Hoang-Dung Bui, Erion Plaku, Gregoy J. Stein

Outline

This paper proposes a novel planning framework for solving the multi-agent pathfinding problem under team-connected communication constraints. Every agent must maintain a communication channel with the rest of the team while moving. Existing multi-agent pathfinding methods (e.g., priority-based search) have potential in this domain, but they may fail when the neighboring configurations at the starting and target points are different. A single-extension approach (compute each agent's path from the starting point to the target point as a single extension) cannot reliably handle planning under communication constraints when the neighbors change while the agent is moving. Similarly, a leader-follower approach (e.g., platoning) is effective in maintaining team communication, but its practicality is limited because fixing the leader in the early stage of the planning may cause planning failure in dense environments. To overcome these limitations, this paper proposes a novel two-stage multi-agent pathfinding framework that integrates two techniques. The first technique is an adaptive path extension technique that extends the agent's path to the target point in multiple steps, and the second technique is a dynamic leader technique that reselects the leading agent during each agent's path extension whenever progress is impossible.
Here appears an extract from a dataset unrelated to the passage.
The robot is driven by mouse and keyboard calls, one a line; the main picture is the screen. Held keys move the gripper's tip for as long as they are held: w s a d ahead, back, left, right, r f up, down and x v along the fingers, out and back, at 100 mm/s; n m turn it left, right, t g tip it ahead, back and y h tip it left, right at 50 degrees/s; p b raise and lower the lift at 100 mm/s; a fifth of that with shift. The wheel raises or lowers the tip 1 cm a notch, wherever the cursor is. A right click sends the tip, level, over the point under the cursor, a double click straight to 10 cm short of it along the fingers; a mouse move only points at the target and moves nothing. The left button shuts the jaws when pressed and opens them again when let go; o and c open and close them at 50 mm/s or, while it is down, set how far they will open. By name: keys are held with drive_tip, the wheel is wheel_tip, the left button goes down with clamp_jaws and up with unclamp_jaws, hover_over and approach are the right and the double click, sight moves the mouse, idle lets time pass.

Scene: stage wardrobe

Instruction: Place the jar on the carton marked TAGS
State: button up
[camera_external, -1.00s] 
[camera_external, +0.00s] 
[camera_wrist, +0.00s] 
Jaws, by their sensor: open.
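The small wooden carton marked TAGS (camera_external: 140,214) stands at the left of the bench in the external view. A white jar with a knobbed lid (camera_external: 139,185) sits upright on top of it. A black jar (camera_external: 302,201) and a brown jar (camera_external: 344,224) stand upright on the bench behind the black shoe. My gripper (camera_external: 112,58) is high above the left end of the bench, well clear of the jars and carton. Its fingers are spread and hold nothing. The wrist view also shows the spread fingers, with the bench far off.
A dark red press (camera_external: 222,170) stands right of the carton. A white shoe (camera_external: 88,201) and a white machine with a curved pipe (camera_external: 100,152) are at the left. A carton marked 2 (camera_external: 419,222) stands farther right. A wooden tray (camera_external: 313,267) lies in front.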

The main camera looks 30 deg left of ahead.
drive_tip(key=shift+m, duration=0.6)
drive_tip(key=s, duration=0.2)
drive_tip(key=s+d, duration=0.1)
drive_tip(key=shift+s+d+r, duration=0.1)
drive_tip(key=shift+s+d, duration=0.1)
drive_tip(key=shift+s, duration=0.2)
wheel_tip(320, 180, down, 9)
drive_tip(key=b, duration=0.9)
Simulation experiments show that the proposed technique can handle up to 25 agents in five types of environments under limited communication range constraints, up to 11 to 12 agents in three types of environments under line-of-sight communication constraints, and achieves a success rate of over 90% even when existing methods fail.

Takeaways, Limitations

Takeaways: Provides an efficient solution to the multi-agent pathfinding problem under limited communication range and line-of-sight communication constraints. Overcomes the limitations of existing methods and achieves high success rates. Effective planning is possible for up to 25 agents.
Limitations: The performance of the proposed framework may vary depending on the complexity of the environment and the number of agents. Further research is needed on the generalizability to very complex environments or large numbers of agents. There is a lack of experimental validation on real robotic systems. It focuses only on certain types of communication constraints.